Jem and the Holograms is a nostalgia-bait movie with its own identity crisis

Universal Pictures

Universal Pictures

Ah, nostalgia, my old friend. Literally.

Jem and the Holograms was a cheesy, ridiculous cartoon in the 80’s by the same corporate synergies behind the cartoons Transformers and G.I. Joe. It wasn’t something I really watched, because it was a “girl’s show” and I didn’t really watch many of those back then. The conceit was simple and delightfully stupid: normal girl Jerrica Benton uses hologram technology to transform into her rock goddess alter ego Jem. Adventures, hijinks, etc. Transformers has obviously been successful, and the G.I. Joe movies have done alright — unlike the Battleship movie, which was just a board game.

But what about the movie?

Jem and the Holograms comes from director John M. Chu, who directed G.I. Joe: Retaliation and the Justin Bieber documentary Never Say Never. Both have interesting connections here; G.I. Joe is another silly 80s cartoon like Jem that is ridiculous, and Never Say Never focuses on YouTube celebrities and musical performances. Not a terrible fit, but the movie has its own issues.

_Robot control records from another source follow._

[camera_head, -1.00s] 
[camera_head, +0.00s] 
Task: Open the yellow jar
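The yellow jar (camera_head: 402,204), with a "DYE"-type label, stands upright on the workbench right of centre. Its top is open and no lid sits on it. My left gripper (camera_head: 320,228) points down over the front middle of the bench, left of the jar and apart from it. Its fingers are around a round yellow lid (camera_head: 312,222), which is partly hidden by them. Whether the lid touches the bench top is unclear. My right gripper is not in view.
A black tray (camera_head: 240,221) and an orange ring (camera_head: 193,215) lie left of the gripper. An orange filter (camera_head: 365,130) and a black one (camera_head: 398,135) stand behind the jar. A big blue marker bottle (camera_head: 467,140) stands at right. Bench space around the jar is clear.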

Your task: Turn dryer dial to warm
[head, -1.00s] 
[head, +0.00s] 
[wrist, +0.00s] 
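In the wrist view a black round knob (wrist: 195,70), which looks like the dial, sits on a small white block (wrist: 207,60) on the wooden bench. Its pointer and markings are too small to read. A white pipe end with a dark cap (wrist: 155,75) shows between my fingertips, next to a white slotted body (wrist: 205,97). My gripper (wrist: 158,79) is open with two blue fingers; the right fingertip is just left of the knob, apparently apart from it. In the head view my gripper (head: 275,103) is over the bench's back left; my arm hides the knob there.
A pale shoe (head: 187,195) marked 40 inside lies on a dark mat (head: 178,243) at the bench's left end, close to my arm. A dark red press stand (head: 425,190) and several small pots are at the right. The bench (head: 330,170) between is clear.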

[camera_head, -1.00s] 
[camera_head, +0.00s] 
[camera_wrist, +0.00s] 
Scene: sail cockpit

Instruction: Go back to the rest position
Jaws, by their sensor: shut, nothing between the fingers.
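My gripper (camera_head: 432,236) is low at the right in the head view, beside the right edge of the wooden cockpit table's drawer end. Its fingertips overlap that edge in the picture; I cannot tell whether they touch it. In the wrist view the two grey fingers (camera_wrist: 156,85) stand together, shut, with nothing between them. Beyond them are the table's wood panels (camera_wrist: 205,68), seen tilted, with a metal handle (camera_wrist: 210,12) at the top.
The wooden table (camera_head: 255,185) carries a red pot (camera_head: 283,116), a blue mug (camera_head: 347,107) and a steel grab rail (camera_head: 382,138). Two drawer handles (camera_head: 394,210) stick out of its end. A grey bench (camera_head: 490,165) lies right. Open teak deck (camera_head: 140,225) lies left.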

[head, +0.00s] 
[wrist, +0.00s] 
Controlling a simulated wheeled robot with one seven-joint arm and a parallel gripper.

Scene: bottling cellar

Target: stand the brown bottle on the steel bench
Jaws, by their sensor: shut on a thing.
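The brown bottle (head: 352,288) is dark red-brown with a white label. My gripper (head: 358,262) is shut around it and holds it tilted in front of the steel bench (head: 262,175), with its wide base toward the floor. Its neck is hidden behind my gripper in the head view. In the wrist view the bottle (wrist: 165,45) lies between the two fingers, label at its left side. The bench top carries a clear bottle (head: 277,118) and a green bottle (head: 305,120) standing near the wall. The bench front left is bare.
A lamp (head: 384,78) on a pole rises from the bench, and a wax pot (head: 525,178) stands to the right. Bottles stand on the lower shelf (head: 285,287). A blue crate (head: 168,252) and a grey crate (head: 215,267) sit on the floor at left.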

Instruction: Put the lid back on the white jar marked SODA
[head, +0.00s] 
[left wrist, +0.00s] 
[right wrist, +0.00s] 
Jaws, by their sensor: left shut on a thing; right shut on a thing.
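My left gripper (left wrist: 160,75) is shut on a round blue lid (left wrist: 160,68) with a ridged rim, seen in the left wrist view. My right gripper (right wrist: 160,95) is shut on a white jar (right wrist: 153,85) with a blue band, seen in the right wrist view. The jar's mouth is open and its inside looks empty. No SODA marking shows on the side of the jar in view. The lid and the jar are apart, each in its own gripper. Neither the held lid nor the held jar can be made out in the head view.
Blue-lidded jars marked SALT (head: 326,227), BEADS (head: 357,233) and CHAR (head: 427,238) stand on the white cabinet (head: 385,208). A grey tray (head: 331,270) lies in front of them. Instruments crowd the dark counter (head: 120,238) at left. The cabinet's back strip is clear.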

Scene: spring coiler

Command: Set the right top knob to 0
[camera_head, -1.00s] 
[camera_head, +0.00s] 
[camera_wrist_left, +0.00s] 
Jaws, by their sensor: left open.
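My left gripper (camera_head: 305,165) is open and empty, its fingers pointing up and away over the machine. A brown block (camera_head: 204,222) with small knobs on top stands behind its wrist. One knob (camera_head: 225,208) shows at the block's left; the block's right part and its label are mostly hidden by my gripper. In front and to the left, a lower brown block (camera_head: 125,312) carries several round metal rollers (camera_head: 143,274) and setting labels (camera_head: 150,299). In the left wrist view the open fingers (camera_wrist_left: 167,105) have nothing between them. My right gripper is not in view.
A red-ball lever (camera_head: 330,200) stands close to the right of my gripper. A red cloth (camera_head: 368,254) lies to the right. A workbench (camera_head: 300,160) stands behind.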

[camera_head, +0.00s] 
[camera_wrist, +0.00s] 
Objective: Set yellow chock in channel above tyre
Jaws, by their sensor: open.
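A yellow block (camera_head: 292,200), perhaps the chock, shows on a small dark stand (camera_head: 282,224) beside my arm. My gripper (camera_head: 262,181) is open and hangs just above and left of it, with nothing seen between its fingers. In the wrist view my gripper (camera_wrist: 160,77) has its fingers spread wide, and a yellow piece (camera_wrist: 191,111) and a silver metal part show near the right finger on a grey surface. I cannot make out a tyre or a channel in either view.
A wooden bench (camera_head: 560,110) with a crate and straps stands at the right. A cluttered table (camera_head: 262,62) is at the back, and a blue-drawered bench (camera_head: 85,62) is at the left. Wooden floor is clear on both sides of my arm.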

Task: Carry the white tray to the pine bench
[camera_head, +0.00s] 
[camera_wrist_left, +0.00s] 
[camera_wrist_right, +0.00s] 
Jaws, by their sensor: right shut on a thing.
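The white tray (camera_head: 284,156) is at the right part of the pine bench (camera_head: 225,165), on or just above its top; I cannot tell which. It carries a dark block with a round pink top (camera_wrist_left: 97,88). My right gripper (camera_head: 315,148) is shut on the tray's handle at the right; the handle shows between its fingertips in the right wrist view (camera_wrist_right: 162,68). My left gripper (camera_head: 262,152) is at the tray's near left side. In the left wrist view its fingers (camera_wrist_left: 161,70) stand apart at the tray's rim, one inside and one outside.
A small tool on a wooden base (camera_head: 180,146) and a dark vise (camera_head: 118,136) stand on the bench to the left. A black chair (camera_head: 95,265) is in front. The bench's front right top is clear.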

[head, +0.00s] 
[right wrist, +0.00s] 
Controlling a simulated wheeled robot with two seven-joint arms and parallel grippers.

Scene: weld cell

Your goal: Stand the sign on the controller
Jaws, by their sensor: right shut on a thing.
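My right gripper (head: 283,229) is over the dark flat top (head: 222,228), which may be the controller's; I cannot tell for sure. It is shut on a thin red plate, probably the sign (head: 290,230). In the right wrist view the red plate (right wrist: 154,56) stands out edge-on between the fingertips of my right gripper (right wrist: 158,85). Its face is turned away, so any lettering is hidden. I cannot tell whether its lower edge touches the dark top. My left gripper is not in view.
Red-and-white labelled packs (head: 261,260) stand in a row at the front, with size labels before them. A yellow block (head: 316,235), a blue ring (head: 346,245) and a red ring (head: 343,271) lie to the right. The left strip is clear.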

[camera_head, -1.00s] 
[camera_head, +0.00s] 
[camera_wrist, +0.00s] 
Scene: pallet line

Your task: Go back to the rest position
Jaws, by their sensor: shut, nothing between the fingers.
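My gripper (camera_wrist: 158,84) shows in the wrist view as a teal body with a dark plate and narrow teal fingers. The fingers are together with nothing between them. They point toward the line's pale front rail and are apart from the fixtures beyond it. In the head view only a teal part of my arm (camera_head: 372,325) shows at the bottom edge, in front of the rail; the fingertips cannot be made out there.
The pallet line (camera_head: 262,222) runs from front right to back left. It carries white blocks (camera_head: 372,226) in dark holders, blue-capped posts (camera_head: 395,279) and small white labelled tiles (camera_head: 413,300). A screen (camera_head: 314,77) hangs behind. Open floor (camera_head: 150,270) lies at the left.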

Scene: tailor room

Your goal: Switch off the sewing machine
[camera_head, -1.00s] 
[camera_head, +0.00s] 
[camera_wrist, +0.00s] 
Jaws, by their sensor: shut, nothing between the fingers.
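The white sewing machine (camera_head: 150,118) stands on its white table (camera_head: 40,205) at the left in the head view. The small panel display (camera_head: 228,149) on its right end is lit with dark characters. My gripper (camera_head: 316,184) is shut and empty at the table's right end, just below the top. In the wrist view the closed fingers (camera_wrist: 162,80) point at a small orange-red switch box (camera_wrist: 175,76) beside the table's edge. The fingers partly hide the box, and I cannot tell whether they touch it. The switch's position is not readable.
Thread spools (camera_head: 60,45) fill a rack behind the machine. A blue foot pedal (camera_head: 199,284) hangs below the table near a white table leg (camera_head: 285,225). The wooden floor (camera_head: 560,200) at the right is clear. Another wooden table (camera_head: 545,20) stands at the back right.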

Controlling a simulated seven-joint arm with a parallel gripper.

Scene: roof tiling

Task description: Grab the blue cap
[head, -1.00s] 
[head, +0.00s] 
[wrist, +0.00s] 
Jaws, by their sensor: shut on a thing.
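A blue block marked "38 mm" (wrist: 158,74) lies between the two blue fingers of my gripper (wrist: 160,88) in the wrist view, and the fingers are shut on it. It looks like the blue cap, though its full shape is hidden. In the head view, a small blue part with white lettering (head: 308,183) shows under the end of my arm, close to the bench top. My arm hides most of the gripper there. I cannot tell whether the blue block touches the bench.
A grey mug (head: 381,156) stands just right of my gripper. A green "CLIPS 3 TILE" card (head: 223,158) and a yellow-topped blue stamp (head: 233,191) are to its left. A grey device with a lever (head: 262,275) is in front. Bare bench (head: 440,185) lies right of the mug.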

The story goes like this: In a small town, 18-year old Jerrica (Aubrey Peeples) lives with her younger sister Kimber (Stefanie Scott) who likes recording their lives for the Internet, and foster sisters Shana (Aurora Perrineau) who likes designing clothing and Aja (Hayley Kiyoko) who is a “hacker” and a rebel in the classic “conformist” rebel sort of way. They all live with Jerrica and Kimber’s Aunt Bailey (Molly Ringwald, the quintessential 80s girl herself).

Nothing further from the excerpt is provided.